§ **GIVEN EXERCISE**:
Set down, please, exactly the lines below that run from the line with "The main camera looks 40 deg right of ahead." to the line with "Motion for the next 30", both lines included.

§ **Manipulation episode records**:

===============

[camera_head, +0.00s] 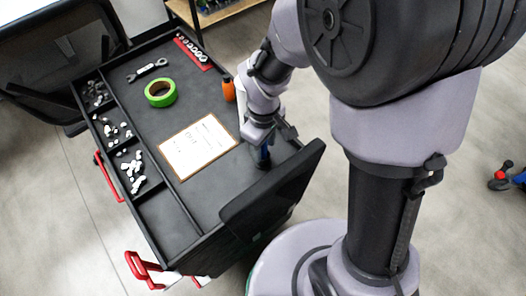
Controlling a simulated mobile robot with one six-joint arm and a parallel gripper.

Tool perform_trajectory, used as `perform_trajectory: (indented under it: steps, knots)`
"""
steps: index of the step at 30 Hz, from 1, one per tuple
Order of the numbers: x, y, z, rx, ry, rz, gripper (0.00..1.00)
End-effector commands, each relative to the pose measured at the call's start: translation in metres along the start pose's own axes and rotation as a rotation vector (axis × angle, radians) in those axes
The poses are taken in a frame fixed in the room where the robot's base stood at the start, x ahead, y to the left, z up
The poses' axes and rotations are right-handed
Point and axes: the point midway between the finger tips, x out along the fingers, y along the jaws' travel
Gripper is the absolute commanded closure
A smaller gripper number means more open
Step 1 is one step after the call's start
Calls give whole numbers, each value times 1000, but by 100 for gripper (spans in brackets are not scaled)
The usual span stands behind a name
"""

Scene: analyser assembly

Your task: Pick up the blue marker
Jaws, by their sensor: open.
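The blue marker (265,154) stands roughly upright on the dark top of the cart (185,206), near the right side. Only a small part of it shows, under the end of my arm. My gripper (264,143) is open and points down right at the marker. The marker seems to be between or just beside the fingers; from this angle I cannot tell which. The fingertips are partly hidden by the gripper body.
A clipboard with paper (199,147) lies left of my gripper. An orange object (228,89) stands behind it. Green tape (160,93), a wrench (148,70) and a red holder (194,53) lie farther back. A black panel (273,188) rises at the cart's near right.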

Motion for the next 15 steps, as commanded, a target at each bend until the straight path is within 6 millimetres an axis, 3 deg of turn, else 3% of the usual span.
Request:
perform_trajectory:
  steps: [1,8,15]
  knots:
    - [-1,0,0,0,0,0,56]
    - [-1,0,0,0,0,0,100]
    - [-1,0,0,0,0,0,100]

===============

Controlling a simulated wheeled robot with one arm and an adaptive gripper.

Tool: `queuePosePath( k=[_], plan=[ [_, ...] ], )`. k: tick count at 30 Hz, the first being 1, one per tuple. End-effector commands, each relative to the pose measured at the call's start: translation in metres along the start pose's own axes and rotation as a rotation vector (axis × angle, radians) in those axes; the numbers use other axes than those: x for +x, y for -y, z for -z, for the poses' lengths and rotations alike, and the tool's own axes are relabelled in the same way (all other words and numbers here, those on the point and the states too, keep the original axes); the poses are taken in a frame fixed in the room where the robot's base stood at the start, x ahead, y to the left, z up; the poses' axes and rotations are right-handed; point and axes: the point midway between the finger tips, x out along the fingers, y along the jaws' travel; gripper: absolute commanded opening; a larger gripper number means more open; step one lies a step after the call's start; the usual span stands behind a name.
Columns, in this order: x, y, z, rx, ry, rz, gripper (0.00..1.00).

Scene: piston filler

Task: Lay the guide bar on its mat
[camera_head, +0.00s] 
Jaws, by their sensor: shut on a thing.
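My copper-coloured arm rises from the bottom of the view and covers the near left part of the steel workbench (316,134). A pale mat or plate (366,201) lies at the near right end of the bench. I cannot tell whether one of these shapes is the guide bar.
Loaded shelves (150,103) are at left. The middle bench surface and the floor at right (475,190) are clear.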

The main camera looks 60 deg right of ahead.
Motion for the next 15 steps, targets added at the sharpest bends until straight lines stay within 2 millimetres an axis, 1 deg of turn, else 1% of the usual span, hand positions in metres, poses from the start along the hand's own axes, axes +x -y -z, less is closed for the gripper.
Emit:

===============

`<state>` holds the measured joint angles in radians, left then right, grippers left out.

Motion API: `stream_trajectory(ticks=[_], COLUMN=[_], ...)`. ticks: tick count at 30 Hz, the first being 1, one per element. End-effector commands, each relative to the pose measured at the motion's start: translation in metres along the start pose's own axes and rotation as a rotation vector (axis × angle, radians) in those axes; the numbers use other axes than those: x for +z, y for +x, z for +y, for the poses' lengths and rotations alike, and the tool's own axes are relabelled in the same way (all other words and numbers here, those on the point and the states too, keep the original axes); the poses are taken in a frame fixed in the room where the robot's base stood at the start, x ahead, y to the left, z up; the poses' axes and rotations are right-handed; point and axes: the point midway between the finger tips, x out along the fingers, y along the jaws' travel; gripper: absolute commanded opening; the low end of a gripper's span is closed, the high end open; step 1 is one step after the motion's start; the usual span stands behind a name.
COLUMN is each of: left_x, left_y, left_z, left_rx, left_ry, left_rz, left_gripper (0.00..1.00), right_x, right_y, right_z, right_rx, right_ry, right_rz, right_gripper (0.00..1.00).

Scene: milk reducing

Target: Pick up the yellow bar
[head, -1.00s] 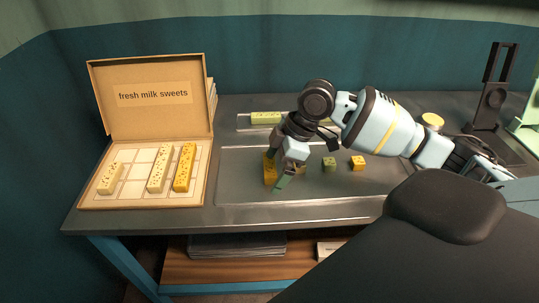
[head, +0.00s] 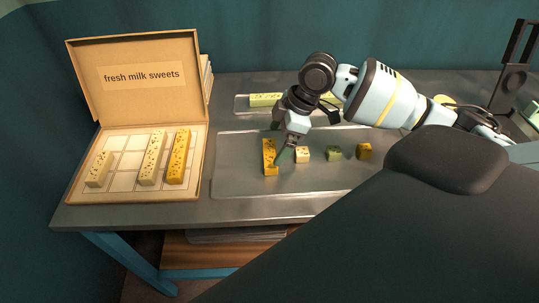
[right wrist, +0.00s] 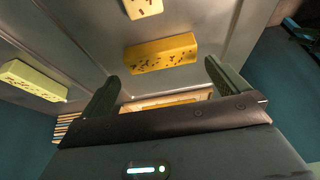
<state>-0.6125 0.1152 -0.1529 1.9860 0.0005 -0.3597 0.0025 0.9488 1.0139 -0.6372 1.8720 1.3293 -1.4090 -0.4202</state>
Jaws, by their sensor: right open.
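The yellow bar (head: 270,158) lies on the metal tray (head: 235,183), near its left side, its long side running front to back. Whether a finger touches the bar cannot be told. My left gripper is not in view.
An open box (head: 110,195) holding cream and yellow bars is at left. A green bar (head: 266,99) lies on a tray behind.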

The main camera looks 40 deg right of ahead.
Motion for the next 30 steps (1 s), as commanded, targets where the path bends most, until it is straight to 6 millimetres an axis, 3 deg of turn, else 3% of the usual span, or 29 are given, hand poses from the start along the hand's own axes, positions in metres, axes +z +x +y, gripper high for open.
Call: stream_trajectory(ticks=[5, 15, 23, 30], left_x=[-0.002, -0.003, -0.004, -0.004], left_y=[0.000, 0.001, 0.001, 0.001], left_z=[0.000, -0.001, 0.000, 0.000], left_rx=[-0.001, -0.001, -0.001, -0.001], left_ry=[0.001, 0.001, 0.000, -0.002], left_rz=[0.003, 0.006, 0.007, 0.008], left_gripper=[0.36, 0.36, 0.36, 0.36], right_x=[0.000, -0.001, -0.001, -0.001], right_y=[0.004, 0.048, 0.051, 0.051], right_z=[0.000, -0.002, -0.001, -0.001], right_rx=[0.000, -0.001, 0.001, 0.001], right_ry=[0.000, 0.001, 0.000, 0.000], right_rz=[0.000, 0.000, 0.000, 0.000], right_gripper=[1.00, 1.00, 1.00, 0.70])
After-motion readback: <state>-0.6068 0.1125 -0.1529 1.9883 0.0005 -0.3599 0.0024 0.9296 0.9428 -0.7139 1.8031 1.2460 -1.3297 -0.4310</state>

===============

§ **EXPECTED OUTPUT**:
The main camera looks 40 deg right of ahead.
Motion for the next 30 steps (1 s), as commanded, targets where the path bends most, until it is straight to 6 millimetres an axis, 3 deg of turn, else 3% of the usual span, or 29 are given, hand poses from the start along the hand's own axes, positions in metres, axes +z +x +y, gripper high for open.

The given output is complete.